### [PROBLEM]
Every line in the listing below from the one with "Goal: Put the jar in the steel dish" through the one with "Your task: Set" is to be reproduced exactly, both ends included; leave out the rest.

^^^^^^^^^^^^^^^^

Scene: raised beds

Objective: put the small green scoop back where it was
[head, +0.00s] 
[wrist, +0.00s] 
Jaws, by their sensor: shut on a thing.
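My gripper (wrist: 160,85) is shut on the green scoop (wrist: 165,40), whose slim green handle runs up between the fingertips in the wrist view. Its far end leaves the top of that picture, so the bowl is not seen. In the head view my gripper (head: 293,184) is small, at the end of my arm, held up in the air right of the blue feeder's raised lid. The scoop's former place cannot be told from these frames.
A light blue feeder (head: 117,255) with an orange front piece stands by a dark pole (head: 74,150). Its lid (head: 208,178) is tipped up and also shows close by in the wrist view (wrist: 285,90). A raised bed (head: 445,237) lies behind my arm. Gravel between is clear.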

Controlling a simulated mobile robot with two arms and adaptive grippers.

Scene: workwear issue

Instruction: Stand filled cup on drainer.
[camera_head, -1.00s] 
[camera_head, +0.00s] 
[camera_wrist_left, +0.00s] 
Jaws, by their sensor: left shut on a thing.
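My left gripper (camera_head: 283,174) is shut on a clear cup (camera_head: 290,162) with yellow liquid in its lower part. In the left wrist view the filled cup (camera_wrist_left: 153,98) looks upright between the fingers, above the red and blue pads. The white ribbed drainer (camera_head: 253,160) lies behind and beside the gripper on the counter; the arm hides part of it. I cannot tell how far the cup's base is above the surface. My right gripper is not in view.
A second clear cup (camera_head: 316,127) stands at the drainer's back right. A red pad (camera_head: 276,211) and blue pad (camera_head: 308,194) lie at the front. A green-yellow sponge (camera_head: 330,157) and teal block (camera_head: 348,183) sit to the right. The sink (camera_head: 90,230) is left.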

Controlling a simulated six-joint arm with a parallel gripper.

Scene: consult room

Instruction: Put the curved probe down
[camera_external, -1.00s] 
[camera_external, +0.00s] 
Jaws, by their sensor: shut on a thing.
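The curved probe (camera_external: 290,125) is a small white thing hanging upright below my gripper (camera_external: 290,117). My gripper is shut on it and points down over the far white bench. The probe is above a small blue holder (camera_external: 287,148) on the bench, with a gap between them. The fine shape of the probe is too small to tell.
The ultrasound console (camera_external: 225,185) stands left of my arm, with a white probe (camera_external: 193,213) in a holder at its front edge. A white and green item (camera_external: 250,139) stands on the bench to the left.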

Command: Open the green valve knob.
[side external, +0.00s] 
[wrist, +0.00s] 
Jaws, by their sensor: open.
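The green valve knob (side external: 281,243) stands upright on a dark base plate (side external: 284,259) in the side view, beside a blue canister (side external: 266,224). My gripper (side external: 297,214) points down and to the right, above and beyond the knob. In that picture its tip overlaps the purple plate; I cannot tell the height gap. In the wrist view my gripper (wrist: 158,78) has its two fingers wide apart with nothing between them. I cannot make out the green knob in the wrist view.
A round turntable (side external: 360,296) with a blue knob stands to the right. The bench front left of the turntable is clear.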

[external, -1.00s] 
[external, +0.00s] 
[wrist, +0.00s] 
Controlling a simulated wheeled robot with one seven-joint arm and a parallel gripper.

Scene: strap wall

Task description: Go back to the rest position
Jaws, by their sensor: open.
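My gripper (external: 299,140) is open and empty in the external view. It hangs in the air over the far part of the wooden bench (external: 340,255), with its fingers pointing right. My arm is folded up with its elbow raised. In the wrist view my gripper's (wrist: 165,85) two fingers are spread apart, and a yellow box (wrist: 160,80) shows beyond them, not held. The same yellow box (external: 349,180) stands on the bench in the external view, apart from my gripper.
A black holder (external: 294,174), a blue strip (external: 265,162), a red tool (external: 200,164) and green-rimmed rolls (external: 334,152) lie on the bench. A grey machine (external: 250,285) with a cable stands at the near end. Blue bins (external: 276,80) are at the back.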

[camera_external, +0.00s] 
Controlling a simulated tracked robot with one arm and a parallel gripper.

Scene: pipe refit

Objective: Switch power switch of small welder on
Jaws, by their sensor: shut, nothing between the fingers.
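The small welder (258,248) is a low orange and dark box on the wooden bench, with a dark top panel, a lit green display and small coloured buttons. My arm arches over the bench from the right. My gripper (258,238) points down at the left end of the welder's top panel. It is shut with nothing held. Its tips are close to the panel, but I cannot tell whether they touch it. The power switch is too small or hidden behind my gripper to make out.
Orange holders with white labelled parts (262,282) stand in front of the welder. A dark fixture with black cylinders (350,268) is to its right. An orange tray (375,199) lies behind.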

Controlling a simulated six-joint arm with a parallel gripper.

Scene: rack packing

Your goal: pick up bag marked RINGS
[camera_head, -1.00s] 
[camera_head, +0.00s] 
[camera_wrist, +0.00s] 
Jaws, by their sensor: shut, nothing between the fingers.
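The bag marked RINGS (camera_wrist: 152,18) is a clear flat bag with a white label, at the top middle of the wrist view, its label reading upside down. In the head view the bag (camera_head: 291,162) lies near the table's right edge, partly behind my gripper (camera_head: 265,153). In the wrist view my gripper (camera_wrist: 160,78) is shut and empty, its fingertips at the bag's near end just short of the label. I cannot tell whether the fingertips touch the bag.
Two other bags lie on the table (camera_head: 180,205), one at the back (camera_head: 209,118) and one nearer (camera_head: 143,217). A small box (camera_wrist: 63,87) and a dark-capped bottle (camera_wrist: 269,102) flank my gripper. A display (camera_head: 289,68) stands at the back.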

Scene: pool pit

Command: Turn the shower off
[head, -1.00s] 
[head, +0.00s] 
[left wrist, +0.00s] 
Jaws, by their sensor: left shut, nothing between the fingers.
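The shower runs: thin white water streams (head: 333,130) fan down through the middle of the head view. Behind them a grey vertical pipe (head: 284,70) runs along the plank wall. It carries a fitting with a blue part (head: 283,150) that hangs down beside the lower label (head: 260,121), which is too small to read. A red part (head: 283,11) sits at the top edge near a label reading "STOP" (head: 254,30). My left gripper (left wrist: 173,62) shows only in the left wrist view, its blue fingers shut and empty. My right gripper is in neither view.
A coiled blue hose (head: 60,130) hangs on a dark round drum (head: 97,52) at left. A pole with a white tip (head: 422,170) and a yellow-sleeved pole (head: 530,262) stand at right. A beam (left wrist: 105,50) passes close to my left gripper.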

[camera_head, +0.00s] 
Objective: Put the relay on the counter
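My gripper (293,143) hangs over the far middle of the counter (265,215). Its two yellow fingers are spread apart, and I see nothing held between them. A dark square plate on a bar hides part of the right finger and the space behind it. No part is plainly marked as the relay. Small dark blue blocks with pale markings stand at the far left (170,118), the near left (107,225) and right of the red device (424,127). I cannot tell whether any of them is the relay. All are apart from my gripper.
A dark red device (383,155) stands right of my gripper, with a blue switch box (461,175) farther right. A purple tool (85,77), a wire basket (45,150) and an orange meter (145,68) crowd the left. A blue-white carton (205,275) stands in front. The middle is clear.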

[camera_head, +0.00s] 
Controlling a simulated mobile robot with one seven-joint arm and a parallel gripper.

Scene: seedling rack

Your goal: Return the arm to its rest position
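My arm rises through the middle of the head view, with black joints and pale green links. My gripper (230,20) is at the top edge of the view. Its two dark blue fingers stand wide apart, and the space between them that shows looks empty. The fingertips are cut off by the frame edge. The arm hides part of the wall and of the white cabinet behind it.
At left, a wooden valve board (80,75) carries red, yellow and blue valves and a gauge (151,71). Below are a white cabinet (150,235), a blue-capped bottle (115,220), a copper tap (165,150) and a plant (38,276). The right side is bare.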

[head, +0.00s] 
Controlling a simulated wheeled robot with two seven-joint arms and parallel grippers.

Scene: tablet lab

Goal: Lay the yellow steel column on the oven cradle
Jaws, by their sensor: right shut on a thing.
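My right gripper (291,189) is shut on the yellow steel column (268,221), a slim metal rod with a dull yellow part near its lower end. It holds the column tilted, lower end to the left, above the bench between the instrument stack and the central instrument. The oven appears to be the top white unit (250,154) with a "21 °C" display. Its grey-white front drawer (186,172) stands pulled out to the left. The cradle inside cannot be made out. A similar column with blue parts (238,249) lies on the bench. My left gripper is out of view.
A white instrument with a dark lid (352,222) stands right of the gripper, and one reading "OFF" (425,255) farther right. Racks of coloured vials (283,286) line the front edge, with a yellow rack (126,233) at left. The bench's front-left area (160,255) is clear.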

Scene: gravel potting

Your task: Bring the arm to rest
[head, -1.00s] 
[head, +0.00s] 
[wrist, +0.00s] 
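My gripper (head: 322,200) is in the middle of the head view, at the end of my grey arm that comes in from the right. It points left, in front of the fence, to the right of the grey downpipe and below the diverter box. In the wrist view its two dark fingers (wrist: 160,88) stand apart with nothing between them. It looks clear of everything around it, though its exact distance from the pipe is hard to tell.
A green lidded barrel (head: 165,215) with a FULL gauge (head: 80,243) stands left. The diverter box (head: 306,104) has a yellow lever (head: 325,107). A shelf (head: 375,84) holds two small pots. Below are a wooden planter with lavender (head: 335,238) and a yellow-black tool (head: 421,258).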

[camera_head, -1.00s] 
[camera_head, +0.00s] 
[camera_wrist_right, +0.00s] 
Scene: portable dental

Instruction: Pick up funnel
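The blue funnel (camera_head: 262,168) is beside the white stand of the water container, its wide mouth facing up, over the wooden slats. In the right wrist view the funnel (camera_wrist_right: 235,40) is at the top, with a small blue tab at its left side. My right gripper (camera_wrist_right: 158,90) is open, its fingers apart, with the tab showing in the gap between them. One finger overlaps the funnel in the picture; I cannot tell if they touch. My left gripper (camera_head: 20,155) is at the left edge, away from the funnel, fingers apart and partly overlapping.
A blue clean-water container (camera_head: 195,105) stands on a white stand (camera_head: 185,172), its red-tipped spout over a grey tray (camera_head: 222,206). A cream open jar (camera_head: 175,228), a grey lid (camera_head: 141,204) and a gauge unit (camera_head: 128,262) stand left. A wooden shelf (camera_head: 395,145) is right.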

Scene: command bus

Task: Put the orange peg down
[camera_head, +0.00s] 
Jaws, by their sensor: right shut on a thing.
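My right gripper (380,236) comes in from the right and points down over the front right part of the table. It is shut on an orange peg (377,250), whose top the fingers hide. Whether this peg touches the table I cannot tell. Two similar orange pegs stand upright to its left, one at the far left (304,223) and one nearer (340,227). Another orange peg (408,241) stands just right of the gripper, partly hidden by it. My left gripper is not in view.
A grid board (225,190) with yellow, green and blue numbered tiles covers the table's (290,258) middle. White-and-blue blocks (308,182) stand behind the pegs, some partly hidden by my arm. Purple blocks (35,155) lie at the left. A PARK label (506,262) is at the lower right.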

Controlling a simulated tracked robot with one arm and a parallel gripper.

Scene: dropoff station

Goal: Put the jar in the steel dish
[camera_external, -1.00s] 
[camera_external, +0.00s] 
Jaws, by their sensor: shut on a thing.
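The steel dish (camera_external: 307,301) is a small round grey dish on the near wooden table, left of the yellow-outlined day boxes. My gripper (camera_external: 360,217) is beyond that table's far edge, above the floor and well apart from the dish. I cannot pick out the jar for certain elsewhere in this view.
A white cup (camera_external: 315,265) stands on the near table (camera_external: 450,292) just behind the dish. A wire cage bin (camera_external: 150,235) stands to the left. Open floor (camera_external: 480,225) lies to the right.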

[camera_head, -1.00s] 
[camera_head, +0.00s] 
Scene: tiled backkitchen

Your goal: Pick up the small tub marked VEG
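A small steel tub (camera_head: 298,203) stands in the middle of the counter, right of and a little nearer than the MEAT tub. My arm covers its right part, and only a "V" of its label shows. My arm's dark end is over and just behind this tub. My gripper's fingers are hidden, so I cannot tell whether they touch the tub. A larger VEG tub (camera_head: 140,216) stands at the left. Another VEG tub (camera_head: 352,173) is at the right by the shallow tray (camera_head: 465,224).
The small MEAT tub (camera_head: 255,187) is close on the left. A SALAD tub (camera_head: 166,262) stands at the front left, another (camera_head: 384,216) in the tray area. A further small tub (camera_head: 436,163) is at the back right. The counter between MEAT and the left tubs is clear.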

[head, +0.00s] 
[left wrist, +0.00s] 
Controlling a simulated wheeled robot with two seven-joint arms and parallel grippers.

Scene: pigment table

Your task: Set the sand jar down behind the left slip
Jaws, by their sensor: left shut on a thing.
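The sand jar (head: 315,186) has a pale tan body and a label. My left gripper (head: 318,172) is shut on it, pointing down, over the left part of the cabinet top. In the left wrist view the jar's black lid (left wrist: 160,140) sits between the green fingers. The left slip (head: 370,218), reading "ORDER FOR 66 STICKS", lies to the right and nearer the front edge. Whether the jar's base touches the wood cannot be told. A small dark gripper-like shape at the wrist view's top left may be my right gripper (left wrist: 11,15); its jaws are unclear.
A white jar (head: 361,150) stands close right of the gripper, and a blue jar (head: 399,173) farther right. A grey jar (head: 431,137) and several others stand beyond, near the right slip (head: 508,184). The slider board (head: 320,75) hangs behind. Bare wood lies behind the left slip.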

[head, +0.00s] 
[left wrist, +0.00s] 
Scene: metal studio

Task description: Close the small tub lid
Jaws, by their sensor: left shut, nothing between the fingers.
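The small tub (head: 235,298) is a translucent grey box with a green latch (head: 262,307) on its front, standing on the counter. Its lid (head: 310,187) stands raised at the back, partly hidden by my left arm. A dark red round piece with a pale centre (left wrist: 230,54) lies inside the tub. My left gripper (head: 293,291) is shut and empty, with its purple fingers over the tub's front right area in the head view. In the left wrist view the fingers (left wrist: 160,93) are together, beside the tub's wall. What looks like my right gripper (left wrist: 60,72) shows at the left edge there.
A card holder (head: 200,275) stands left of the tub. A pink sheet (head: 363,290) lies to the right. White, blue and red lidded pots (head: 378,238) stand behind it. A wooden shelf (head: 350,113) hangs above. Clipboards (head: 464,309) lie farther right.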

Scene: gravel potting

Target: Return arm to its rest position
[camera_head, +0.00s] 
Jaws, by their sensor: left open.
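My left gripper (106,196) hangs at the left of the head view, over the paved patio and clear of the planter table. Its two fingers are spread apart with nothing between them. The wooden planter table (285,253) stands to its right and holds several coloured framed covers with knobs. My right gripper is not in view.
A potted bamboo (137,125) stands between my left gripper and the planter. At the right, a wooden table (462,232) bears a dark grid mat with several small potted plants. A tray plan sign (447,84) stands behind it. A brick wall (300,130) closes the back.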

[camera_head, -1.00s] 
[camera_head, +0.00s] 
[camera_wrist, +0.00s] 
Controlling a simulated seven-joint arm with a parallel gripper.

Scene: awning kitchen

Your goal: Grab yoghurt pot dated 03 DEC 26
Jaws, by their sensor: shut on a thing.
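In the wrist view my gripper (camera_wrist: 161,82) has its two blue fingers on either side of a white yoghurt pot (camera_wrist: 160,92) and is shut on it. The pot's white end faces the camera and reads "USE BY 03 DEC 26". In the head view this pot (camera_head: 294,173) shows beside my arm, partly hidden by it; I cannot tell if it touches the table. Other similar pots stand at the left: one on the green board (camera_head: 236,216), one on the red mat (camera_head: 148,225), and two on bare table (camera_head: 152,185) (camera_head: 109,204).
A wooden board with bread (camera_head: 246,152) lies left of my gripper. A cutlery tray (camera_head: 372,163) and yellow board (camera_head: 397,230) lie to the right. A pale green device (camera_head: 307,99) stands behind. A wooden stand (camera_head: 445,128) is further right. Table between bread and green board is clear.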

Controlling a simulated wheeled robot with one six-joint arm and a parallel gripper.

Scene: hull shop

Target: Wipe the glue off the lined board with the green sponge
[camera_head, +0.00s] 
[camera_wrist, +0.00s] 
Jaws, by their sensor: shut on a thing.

^^^^^^^^^^^^^^^^

### [FINISHED ANSWER]
Goal: Put the jar in the steel dish
[camera_external, -1.00s] 
[camera_external, +0.00s] 
Jaws, by their sensor: shut on a thing.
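The steel dish (camera_external: 307,301) is a small round grey dish on the near wooden table, left of the yellow-outlined day boxes. My gripper (camera_external: 360,217) is beyond that table's far edge, above the floor and well apart from the dish. I cannot pick out the jar for certain elsewhere in this view.
A white cup (camera_external: 315,265) stands on the near table (camera_external: 450,292) just behind the dish. A wire cage bin (camera_external: 150,235) stands to the left. Open floor (camera_external: 480,225) lies to the right.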

[camera_head, -1.00s] 
[camera_head, +0.00s] 
Scene: tiled backkitchen

Your goal: Pick up the small tub marked VEG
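A small steel tub (camera_head: 298,203) stands in the middle of the counter, right of and a little nearer than the MEAT tub. My arm covers its right part, and only a "V" of its label shows. My arm's dark end is over and just behind this tub. My gripper's fingers are hidden, so I cannot tell whether they touch the tub. A larger VEG tub (camera_head: 140,216) stands at the left. Another VEG tub (camera_head: 352,173) is at the right by the shallow tray (camera_head: 465,224).
The small MEAT tub (camera_head: 255,187) is close on the left. A SALAD tub (camera_head: 166,262) stands at the front left, another (camera_head: 384,216) in the tray area. A further small tub (camera_head: 436,163) is at the back right. The counter between MEAT and the left tubs is clear.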

[head, +0.00s] 
[left wrist, +0.00s] 
Controlling a simulated wheeled robot with two seven-joint arms and parallel grippers.

Scene: pigment table

Your task: Set the sand jar down behind the left slip

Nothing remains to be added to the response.